Des partis (presque) non extrémistes…

            Le Conseil fédéral suisse, c’est-à-dire le gouvernement, se forme depuis 1959 selon une règle non-écrite, appelée «formule magique». La formule arithmétique 2-2-2-1 détermine la répartition des sièges de ministres entre le Parti radical-démocratique (PRD, libéral), le Parti démocrate-chrétien (PDC, centre), le Parti socialiste (PSS, gauche) et l’Union démocratique du centre (UDC, droite populiste). En 2003, la règle a été modifiée au vu de la nouvelle donne électorale, notamment la montée de l’UDC : tous les partis récupèrent deux fauteuils à l’exception du plus petit, le PDC, qui n’en a qu’un.

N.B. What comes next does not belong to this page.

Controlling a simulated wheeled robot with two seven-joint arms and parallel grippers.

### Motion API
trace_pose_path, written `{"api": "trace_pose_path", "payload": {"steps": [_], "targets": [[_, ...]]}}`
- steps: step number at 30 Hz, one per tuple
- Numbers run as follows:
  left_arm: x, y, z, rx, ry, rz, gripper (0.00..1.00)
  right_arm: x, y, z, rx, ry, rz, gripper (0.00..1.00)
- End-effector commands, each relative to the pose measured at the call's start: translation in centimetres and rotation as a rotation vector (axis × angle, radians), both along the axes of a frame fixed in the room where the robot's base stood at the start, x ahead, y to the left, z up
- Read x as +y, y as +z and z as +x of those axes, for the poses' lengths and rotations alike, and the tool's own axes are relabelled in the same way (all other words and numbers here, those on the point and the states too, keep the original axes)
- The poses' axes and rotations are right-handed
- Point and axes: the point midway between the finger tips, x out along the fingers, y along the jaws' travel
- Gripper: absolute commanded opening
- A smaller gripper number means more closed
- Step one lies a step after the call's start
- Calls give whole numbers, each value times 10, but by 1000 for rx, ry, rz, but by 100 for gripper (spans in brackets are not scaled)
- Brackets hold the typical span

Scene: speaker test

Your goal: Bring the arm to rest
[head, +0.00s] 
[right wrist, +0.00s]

            Ces quatre formations politiques, identiques depuis des décennies, se partagent la scène politique aux côtés d’une quinzaine de petites autres, dont certaines n’existent qu’à l’échelle cantonale. Un cinquième parti voit le jour qui, après les dissolutions internes à l’UDC, vient perturber cet équilibre.

            Bien qu’il ait remporté les élections fédérales de 2007 haut la main, ces derniers temps ont été difficiles pour ce vieux parti de droite populiste (comme disent poliment nos voisins suisses, pour ne pas dire extrême droite). En décembre 2007, le parlement délaisse Chritoph Blocher, ministre sortant de la Justice et représentant de la section la plus radicale de l’UDC, pour lui préférer Eveline Widmer-Schlumpf, qui n’était pourtant pas candidate. Cette coalition entre les partis socialistes, du centre et les Verts contre Chritoph Blocher est quasiment sans précédent au pays du consensus politique. Eveline Widmer-Schlumpf, accusée de traîtrise et de complot au sein du parti, est évincée dans le courant de l’année 2008 et Samuel Schmid, lui aussi partisan de l’aile modérée de l’UDC, la rejoint dans son nouveau Parti bourgeois démocratique. D’un coup, les deux représentants de l’UDC au gouvernement changent d’étiquette. Christoph Blocher se radicalise et s’autoproclame «parti d’opposition».

            Mais cette politique radicale n’a pas payé pour autant. En décembre 2008, Ueli Maurer est élu au poste de conseiller fédéral, chaise laissée vide par Samuel Schmid pour des soucis de santé. Après avoir présidé l’UDC sous la ligne agressive blochérienne, le disciple a désormais dépassé le maître (ou Maurer n’est-t-il qu’une marionnette de Blocher ?). Une chose est sûre, la ligne politique défendue par le parti ne faiblira pas. Maurer avait notamment fait scandale avec une affiche pour l’expulsion des délinquants étrangers qui montrait un mouton noir chassé du territoire national par des moutons blancs2. Il milite durement contre l’avortement, le travail des femmes et l’Europe. De quoi donner du travail à sa nouvelle collègue Eveline Widmer-Schlumpf, qu’il décrivait autrefois d’«appendice enflammée qui doit être éliminée». De grands moments d’élans démocratiques et d’argumentaires politiques en perspective...

1. Dans la série de publications Aktuelle Schweiz, 2004.